WHAT TO PRODUCE:
Go through the data below and gather each line containing "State".

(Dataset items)
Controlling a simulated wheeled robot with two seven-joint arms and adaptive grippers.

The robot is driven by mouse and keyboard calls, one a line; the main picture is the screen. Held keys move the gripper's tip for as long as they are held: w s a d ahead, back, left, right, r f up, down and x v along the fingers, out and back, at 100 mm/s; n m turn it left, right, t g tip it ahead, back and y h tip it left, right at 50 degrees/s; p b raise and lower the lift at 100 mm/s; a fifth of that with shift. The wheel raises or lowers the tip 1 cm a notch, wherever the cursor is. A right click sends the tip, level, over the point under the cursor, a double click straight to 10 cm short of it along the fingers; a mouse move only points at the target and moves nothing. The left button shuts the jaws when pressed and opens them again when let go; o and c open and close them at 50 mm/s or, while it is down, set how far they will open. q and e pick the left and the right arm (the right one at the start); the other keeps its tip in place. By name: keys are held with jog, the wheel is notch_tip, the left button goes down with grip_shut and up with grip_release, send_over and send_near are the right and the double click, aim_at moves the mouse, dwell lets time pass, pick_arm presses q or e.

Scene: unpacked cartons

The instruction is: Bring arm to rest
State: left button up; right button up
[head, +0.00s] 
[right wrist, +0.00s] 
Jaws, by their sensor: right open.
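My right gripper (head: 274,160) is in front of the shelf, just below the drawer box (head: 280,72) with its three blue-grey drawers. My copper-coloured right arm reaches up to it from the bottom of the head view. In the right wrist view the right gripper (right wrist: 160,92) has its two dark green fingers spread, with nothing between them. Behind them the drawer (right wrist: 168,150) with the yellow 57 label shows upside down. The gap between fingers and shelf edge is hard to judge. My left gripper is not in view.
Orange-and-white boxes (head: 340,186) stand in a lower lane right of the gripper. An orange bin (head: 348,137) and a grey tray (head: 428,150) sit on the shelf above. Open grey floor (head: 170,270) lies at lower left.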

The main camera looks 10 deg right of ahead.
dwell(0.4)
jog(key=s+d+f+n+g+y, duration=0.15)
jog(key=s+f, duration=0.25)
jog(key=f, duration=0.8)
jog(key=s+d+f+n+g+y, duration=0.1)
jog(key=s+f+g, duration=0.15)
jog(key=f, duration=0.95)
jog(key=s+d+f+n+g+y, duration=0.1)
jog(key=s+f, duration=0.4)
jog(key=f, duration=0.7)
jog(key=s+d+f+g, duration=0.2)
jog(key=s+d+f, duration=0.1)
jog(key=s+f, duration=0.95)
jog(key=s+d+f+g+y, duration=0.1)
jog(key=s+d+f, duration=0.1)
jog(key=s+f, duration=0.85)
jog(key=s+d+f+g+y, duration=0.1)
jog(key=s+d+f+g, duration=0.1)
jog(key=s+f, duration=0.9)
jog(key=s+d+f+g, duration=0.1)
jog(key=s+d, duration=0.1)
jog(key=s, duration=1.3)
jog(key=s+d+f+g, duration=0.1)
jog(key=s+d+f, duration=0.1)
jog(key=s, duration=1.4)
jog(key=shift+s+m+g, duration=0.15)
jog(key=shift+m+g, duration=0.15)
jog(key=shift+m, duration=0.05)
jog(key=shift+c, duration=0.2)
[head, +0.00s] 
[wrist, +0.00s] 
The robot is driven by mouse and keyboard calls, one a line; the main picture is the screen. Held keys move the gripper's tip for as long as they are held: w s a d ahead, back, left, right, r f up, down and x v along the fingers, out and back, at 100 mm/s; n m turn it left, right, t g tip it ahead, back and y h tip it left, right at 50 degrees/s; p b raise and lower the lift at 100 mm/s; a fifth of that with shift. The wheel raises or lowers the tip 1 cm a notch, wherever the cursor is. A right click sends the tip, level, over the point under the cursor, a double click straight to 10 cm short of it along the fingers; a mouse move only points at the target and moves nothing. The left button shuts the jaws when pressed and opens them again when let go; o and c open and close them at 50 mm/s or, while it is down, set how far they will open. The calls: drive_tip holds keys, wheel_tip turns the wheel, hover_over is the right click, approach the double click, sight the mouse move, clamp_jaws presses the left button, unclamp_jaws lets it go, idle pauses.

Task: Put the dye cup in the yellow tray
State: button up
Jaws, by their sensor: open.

EXERCISE RESULT:
State: left button up; right button up
State: button up

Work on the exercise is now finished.